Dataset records
*****
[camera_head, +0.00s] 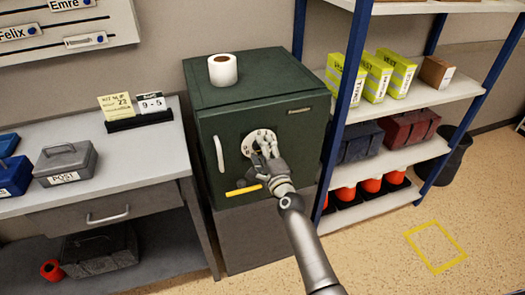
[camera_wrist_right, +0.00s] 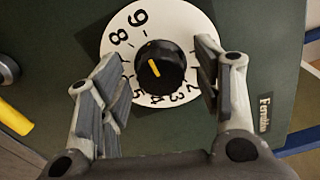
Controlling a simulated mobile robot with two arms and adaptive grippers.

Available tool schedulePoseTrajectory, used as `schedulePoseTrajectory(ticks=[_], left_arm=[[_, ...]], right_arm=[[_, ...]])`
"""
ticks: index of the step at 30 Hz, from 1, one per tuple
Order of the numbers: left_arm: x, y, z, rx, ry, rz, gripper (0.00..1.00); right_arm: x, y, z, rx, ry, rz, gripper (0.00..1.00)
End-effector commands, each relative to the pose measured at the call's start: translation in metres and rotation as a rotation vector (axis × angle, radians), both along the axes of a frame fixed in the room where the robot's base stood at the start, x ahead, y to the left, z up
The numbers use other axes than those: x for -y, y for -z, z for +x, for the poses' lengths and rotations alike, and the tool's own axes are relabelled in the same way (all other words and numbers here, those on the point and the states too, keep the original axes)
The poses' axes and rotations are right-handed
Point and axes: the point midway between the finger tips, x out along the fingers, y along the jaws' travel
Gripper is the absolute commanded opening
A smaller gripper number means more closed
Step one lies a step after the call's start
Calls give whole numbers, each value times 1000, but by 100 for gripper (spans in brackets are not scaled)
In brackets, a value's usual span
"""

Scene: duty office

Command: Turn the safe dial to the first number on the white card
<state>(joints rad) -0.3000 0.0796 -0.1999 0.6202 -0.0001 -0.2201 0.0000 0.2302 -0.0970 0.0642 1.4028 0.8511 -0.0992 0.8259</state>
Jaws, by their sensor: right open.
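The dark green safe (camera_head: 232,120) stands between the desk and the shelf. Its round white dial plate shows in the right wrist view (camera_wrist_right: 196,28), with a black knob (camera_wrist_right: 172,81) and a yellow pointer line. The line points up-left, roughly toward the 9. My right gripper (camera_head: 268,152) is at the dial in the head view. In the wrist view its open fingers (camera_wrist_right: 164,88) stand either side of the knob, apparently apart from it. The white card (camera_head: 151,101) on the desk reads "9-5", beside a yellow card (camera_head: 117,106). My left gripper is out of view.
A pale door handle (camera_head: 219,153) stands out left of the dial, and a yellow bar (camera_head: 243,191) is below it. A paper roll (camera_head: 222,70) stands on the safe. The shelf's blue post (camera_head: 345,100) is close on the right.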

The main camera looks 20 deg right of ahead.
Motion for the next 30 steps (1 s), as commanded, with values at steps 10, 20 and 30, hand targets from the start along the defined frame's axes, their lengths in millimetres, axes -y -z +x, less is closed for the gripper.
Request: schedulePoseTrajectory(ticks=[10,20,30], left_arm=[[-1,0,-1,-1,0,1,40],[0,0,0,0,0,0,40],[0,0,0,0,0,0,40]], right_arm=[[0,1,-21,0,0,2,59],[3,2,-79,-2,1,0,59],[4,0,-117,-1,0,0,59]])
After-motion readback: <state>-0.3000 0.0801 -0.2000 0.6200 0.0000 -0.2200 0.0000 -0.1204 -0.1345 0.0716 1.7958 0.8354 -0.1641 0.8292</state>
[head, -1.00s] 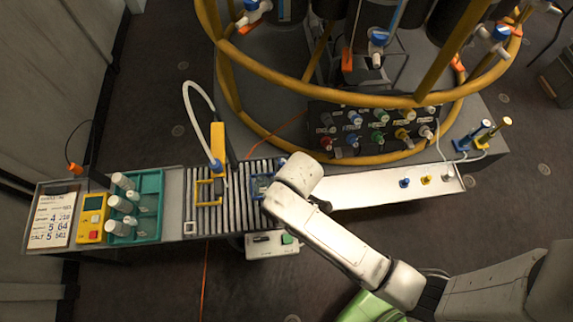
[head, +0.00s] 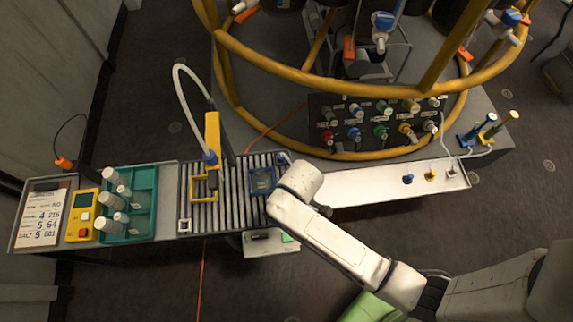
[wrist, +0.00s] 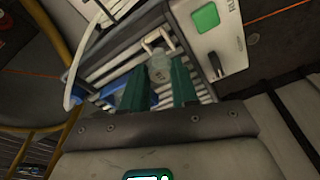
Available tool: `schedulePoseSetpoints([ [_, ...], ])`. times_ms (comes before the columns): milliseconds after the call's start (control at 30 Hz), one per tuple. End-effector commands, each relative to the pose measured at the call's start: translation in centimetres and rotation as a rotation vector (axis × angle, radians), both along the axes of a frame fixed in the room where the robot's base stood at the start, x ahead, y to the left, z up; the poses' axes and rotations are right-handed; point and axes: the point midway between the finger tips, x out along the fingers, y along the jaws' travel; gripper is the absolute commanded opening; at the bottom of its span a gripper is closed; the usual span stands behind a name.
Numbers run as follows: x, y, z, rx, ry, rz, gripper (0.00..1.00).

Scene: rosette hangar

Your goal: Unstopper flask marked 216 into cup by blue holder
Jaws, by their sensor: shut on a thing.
*****
Copy the material shown above in full and exactly. Skip the pictures.

[camera_head, +0.00s] 
[camera_wrist_right, +0.00s] 
Controlling a simulated mobile robot with two arms and adaptive grippers.

Available tool schedulePoseTrajectory, used as `schedulePoseTrajectory(ticks=[_], left_arm=[[_, ...]], right_arm=[[_, ...]])`
"""
ticks: index of the step at 30 Hz, from 1, one per tuple
Order of the numbers: left_arm: x, y, z, rx, ry, rz, gripper (0.00..1.00); right_arm: x, y, z, rx, ry, rz, gripper (0.00..1.00)
End-effector commands, each relative to the pose measured at the call's start: translation in metres and rotation as a rotation vector (axis × angle, radians), both along the axes of a frame fixed in the room where the robot's base stood at the start, x ahead, y to the left, z up
The numbers use other axes than those: x for -y, y for -z, z for +x, for the poses' lengths and rotations alike, and the tool's own axes are relabelled in the same way (all other words and numbers here, those on the point and the states too, keep the original axes)
The poses' axes and rotations are right-handed
Point and axes: the point midway between the finger tips, x out along the fingers, y along the jaws' travel
Gripper is the absolute commanded opening
A smaller gripper number means more closed
Step one lies a step after the call's start
Calls give whole numbers, each value times 1000, but by 100 for gripper (spans in brackets are not scaled)
In brackets, a value's usual span
"""

Scene: duty office

Command: Turn the safe dial to the first number on the white card
<state>(joints rad) -0.3000 0.0796 -0.1999 0.6202 -0.0001 -0.2201 0.0000 0.2302 -0.0970 0.0642 1.4028 0.8511 -0.0992 0.8259</state>
Jaws, by their sensor: right open.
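The dark green safe (camera_head: 232,120) stands between the desk and the shelf. Its round white dial plate shows in the right wrist view (camera_wrist_right: 196,28), with a black knob (camera_wrist_right: 172,81) and a yellow pointer line. The line points up-left, roughly toward the 9. My right gripper (camera_head: 268,152) is at the dial in the head view. In the wrist view its open fingers (camera_wrist_right: 164,88) stand either side of the knob, apparently apart from it. The white card (camera_head: 151,101) on the desk reads "9-5", beside a yellow card (camera_head: 117,106). My left gripper is out of view.
A pale door handle (camera_head: 219,153) stands out left of the dial, and a yellow bar (camera_head: 243,191) is below it. A paper roll (camera_head: 222,70) stands on the safe. The shelf's blue post (camera_head: 345,100) is close on the right.

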The main camera looks 20 deg right of ahead.
Motion for the next 30 steps (1 s), as commanded, with values at steps 10, 20 and 30, hand targets from the start along the defined frame's axes, their lengths in millimetres, axes -y -z +x, less is closed for the gripper.
Request: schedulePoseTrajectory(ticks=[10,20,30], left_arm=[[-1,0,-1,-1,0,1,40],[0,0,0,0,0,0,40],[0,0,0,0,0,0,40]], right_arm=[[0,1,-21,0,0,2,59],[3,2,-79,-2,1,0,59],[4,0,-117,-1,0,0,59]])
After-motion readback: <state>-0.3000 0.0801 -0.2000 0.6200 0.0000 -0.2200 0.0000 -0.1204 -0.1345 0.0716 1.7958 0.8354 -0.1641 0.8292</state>
[head, -1.00s] 
[head, +0.00s] 
[wrist, +0.00s] 
Available tool: `schedulePoseSetpoints([ [_, ...], ])`. times_ms (comes before the columns): milliseconds after the call's start (control at 30 Hz), one per tuple. End-effector commands, each relative to the pose measured at the call's start: translation in centimetres and rotation as a rotation vector (axis × angle, radians), both along the axes of a frame fixed in the room where the robot's base stood at the start, x ahead, y to the left, z up; the poses' axes and rotations are right-handed; point and axes: the point midway between the finger tips, x out along the fingers, y along the jaws' travel; gripper is the absolute commanded opening; at the bottom of its span a gripper is closed; the usual span stands behind a name.
Numbers run as follows: x, y, z, rx, ry, rz, gripper (0.00..1.00).

Scene: rosette hangar

Your goal: Unstopper flask marked 216 into cup by blue holder
Jaws, by their sensor: shut on a thing.

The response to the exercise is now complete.